Legado do político republicano José Relvas, a Casa dos Patudos, em Alpiarça, foi resgatada, graças aos fundos comunitários, do declínio em que havia entrado na década de 1990, sendo hoje referência do património nacional.

Com o primeiro projeto de reabilitação apresentado em 1998, no mandato do socialista Joaquim Rosa do Céu, a casa que José Relvas (o homem que proclamou a República da varanda da Câmara Municipal de Lisboa em 5 de outubro de 1910) mandou construir no início do século XX, com desenho do arquiteto Raúl Lino, viu travada a degradação que estava a ser provocada pelas infiltrações de água a partir da cobertura.

Começou aí um lento processo de reabilitação concluído em 2013 e que deu à Casa dos Patudos não só a reabilitação do edifício, mas, também, um novo percurso expositivo com a abertura de espaços até aí fechados ao público e o restauro de muitas obras, mostrando a coleção de arte reunida por José Relvas ao longo da sua vida.

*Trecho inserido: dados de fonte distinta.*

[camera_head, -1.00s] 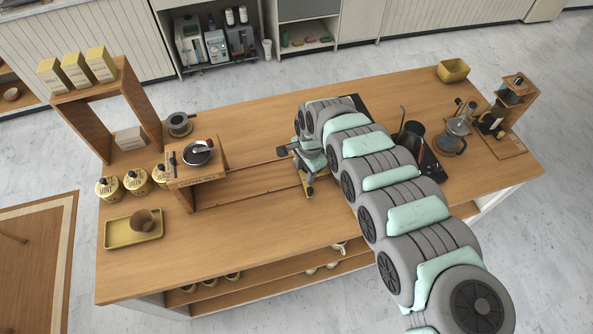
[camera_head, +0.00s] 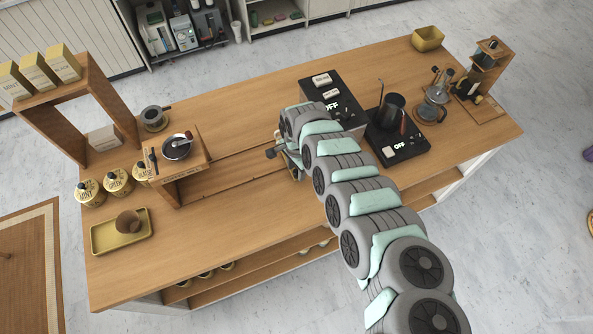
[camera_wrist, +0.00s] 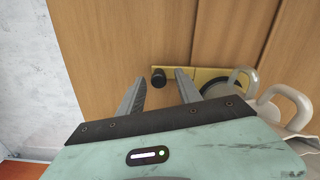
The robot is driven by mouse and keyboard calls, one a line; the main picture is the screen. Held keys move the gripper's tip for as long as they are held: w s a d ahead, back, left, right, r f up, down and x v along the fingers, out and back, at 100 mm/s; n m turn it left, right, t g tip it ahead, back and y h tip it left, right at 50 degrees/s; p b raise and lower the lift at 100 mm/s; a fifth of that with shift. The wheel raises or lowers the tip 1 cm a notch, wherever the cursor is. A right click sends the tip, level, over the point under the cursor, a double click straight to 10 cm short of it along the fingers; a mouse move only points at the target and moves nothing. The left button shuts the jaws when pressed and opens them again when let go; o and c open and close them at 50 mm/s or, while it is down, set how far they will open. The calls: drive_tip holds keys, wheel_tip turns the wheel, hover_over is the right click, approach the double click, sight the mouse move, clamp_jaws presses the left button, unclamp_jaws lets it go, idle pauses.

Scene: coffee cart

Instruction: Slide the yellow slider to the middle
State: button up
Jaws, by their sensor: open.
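My gripper (camera_wrist: 160,82) is open. In the head view, my gripper (camera_head: 292,165) is at the right part of the grooved track (camera_head: 228,173) in the counter. My arm and gripper largely hide the slider there.
A wooden stand (camera_head: 182,182) with a round grinder rises at the track's left end. Two black appliances, one (camera_head: 330,88) behind my arm and one (camera_head: 410,147) at its right, carry OFF labels. A yellow tray (camera_head: 103,236) lies front left. Pale looped shapes (camera_wrist: 285,103) fill the wrist view's right.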

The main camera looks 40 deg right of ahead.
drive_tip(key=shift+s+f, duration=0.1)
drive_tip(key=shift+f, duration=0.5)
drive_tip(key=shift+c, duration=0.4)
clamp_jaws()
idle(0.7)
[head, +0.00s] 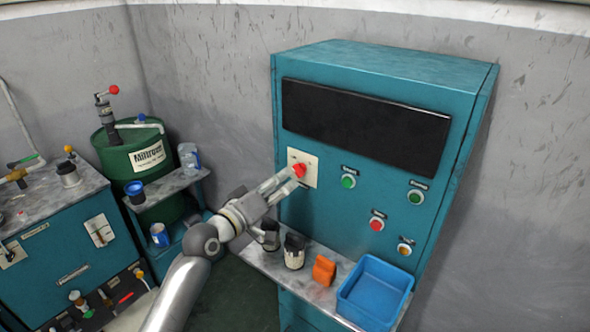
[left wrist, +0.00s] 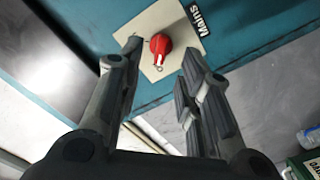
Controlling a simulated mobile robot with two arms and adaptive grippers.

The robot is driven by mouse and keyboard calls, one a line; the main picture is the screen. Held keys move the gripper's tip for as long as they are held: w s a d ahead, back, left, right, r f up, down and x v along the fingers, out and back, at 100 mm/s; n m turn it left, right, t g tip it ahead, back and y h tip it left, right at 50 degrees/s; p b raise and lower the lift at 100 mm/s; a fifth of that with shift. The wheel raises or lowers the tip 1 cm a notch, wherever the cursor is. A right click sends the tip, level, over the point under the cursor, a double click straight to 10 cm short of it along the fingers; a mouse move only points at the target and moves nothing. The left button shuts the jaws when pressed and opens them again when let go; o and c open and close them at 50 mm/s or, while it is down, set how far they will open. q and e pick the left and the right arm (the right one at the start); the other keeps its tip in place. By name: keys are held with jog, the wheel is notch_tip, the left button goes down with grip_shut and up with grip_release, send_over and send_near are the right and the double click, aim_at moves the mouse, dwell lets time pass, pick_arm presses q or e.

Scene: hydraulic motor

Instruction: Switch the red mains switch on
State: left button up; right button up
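The red mains switch (head: 299,170) is a knob on a cream plate (head: 311,163) at the left of the teal cabinet's front. In the left wrist view the red knob (left wrist: 160,44) shows beside the "Mains" label (left wrist: 200,18). My left gripper (head: 290,174) reaches up to the knob from the lower left. In the left wrist view my left gripper (left wrist: 160,58) is open, with one finger on each side of the knob and a gap on both sides. Its fingertips are close to the plate. My right gripper is not in view.
The teal cabinet (head: 385,72) has a dark panel (head: 360,125) and several buttons. On the shelf below stand a blue bin (head: 374,290), an orange object (head: 324,269) and dark-topped containers (head: 294,251). A green drum (head: 130,155) stands at the left.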

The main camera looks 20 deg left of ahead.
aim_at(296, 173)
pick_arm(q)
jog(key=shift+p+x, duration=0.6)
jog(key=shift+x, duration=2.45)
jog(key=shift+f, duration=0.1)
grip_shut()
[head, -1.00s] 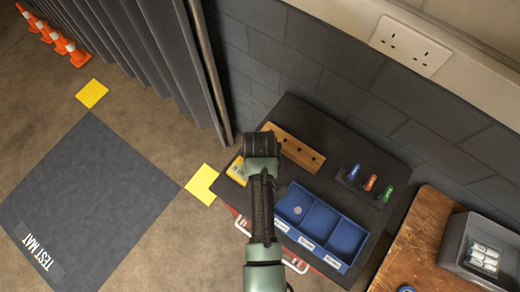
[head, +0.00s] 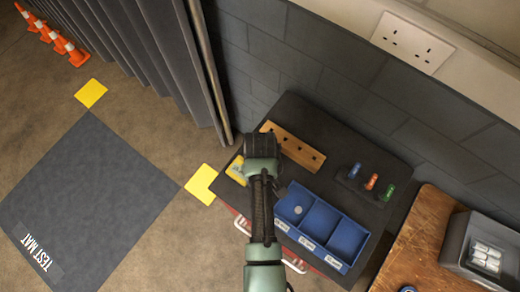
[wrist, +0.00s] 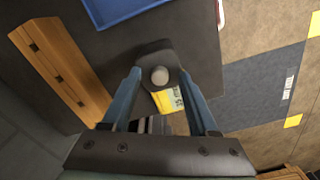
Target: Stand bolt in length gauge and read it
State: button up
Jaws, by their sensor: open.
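In the wrist view, a round grey head (wrist: 160,76), seemingly the bolt's, shows from above over a dark block (wrist: 156,54), probably the length gauge. A yellow label (wrist: 167,100) with dark marks is beside it; it also shows in the head view (head: 236,170), partly behind my arm. My gripper (wrist: 159,73) is open, with one finger on each side of the round head and gaps showing. The bolt's shank is hidden, so I cannot tell how deep it sits. In the head view my wrist hides the gauge and fingertips.
A wooden block with holes (head: 293,147) lies along the back of the dark bench top. A blue divided bin (head: 335,236) holds a small round grey piece. Blue, red and green pieces (head: 371,182) stand at right. A grey box (head: 456,240) is on the wooden table.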

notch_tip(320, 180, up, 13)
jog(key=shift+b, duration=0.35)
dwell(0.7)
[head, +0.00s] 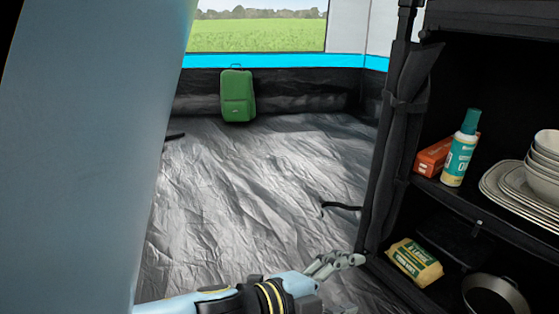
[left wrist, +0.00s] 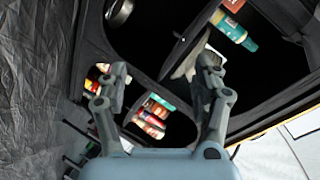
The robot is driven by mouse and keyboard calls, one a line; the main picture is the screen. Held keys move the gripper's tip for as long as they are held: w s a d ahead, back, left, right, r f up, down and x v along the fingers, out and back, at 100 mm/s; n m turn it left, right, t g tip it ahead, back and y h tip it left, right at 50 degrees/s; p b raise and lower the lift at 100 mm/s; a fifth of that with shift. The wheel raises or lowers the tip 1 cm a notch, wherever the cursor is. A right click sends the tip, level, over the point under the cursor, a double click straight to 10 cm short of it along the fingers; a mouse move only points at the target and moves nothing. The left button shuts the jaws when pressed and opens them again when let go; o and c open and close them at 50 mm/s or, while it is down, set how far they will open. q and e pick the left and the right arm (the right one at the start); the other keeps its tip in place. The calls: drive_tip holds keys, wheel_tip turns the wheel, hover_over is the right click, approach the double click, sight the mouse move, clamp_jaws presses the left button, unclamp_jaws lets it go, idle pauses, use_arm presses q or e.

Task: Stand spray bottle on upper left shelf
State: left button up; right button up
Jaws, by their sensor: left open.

“Abriram-se novos circuitos museológicos, proporcionando uma nova visão pelo espaço privado da casa e valorizando a coleção de arte com mais de 8.000 peças”, diz à Lusa o conservador do museu, Nuno Prates, que realça as distinções que têm sido atribuídas a um património que se tornou ‘ex-libris’ do concelho. Referindo o “aumento significativo” do número de visitas desde 2012, Nuno Prates frisa a “importância enorme para o concelho” de um espaço que se tornou “uma referência na museologia nacional e internacional”.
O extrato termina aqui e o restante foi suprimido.